Bill Caddick, a regular contributor to June’s repertoire, earns the album’s closing spot with the gentle and lovely lullaby “Waiting for the Lark.” The spare backing music of gently plucked single string notes reflects the quiet moments of early morning before the sun has risen in pastoral lands where time is not measured by the clock but by the sounds and sights of the natural world. The sound of the lark is the true wake-up call in such a clime, a signal to the farmer that it’s time to till the fields or tend to the trees. It just so happens that I’m reading Thomas Hardy’s The Woodlanders at present, and there are several scenes in that book that could have been set to Caddick’s wonderful music and June’s gentle voice:
Sleep on child while the birds rest on
And the cow she sleeps in her stall.
Oh the meadow stands grey
In this dew-down moment before the day.
And waits for the lark to call.
And waits for the lark to call.
Though I will always be a city girl, hearing this song and reading Hardy make me yearn for a world that isn’t driven by artificial and arbitrary notions of time but by rhythms more compatible with the human spirit.
Twenty-five years after its release, Against the Streams confirms its status as a timeless work of pure artistry and exceptional courage. Such a description applies in varying degrees to all June Tabor’s work, but the diversity and depth of Against the Streams certainly qualifies it as one of her best. While superficial can be fun, it’s also exhausting in that you have to keep going back for more to scratch whatever itch you have. Listening to deeper, richer music that explores the core of human existence may feel challenging at first, but when it’s delivered by an artist as talented and sensitive as June Tabor, such music leaves you feeling fully engaged, fully alive and more closely connected to your fellow travelers on life’s journey.

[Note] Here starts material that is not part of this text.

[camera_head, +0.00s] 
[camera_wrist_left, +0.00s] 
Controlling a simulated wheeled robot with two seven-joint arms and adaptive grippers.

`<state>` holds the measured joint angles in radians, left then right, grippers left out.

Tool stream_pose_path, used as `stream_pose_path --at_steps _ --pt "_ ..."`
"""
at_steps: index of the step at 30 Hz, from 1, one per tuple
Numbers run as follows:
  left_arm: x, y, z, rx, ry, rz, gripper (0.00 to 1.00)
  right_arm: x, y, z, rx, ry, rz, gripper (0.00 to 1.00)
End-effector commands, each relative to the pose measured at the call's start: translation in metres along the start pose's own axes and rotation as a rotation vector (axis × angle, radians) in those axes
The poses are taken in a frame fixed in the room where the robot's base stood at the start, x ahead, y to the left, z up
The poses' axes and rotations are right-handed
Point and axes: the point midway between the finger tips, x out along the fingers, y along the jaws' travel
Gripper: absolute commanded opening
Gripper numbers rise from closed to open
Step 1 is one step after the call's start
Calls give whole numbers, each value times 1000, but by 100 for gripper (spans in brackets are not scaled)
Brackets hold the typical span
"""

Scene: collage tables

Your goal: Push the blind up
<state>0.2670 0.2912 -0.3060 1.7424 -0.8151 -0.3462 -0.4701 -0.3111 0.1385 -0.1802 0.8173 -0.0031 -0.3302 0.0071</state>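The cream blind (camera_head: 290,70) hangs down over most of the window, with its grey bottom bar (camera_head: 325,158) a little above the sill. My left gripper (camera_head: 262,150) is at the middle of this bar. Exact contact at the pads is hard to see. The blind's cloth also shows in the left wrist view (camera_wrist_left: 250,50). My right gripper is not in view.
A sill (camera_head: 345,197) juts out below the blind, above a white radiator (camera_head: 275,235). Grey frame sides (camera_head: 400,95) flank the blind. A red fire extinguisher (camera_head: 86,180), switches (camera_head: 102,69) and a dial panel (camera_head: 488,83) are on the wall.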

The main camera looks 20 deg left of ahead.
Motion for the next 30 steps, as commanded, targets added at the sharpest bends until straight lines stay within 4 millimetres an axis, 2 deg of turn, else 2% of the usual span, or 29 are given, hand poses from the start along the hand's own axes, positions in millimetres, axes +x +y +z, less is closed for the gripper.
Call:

The title of this series was inspired by none other than impresario Bill Graham, who on the album Cheap Thrills introduced Big Brother and the Holding Company as “Four guys and one great, great broad.”
Readers of The Psychedelic Series know that I do not share that opinion of Janis Joplin, so in defense of the truly great broads of music, I decided to celebrate their contributions with a series. The original series explored the work of sixteen women artists from the United States, the U. K. and France.
The experience of researching the lives of those women led to my decision to abandon the blog for almost a year. Most had experienced domestic violence, sexual assault or some other life trauma. I needed some time to explore my own status as a woman in our modern world, acknowledge the brutality and discrimination many women face, figure out how to cope with it and identify the things I could do to change the situation.
The current version of Great Broads is largely a synthesis of two series I wrote on women in music. Later I added several standalone reviews of great women artists as well as the collections Early Girl 7″ Hits and Sexcapades. Many of the women I wrote about produced remarkable work while overcoming the institutional sexism of the music industry, societal stereotypes regarding the female role and their own personal demons.